If you have sudo inside your script deps-rocker will automatically remove them. This is so that you can run the script on the host machine where sudo is required.

Layer conventions

As mentioned above, deps-rocker does not enforce any particular layer order so the user can define them as they see fit, however to enhance interoperation of packages we define a suggested layer order.
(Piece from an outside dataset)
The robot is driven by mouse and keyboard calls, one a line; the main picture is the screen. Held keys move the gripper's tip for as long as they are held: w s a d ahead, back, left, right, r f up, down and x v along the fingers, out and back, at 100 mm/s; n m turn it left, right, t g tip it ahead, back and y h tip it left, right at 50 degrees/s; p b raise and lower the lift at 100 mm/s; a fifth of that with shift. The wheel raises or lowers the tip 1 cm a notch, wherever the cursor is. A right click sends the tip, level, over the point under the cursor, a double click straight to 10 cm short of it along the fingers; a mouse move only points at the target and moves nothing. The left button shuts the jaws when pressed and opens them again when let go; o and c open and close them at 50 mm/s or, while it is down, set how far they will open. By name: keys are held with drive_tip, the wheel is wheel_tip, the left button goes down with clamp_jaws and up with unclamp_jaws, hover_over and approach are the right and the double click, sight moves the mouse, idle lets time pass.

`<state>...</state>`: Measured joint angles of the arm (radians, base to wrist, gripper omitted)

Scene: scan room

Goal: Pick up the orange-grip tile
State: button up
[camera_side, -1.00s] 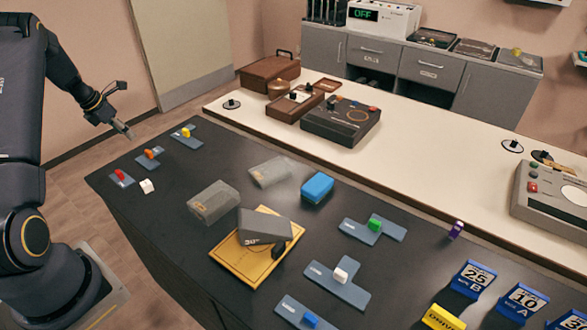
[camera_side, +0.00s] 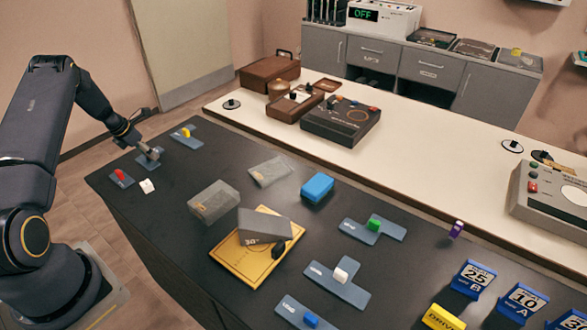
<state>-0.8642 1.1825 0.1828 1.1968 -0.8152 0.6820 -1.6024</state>
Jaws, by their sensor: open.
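The orange-grip tile (camera_side: 148,163) lies on the dark table near its far left end, between the red-grip tile and the yellow-grip tile. Its blue-grey plate shows around the fingers, but its orange grip is mostly hidden behind my gripper. My gripper (camera_side: 150,152) points down at this tile with its fingertips at the grip. It is open; whether the fingers touch the grip is too small to tell.
Grey blocks (camera_side: 213,202), a blue block (camera_side: 317,188) and a yellow board (camera_side: 238,262) stand further right. Clear table lies between.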

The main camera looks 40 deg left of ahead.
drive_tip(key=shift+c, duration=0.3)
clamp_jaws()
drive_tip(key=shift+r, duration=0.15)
Examples of deps.yaml can be found in manifest_rocker

the template_pkg has common layers and dependencies that go in each layer as a guide to maximise reusability and caching. template_pkg

# Template package  Uncomment or modify these entries.

env_base:
  - DEPS_ROCKER=1

apt_base: #lowest level of dependency that changes very infrequently
  - build-essential

apt_io: #graphics sound, input devices etc
  - libasound2

apt_sources: #apt dependencies for setting up software sources
  - ca-certificates #needed for wget
  - wget
  - curl
  - lsb-release
  - gnupg2
  - git
  - git-lfs

script_sources: #scripts for adding repositories or repo keys
  - sources.sh

apt_language-toolchain: #packges related to setting up languages e.g. c++,python,rust etc
  - python3-pip
  - make
  - gcc

pip_language-toolchain: #install basic development tools which almost never change
  - pip #this updates pip to latest version
  - flit
  - pytest
  - ruff

apt_tools: #any other development tools
  - colcon

apt: #the main dependencies of the package
  - fsearch

pyproject: #Scan for all pyproject.tomls and install
  - all

script_build: #any build steps
  - build.sh

script_lint: 
  - lint.sh

script_test:
  - test.sh


## limitations/TODO

This has only been tested on the ubuntu base image. It assumes you have access to apt-get.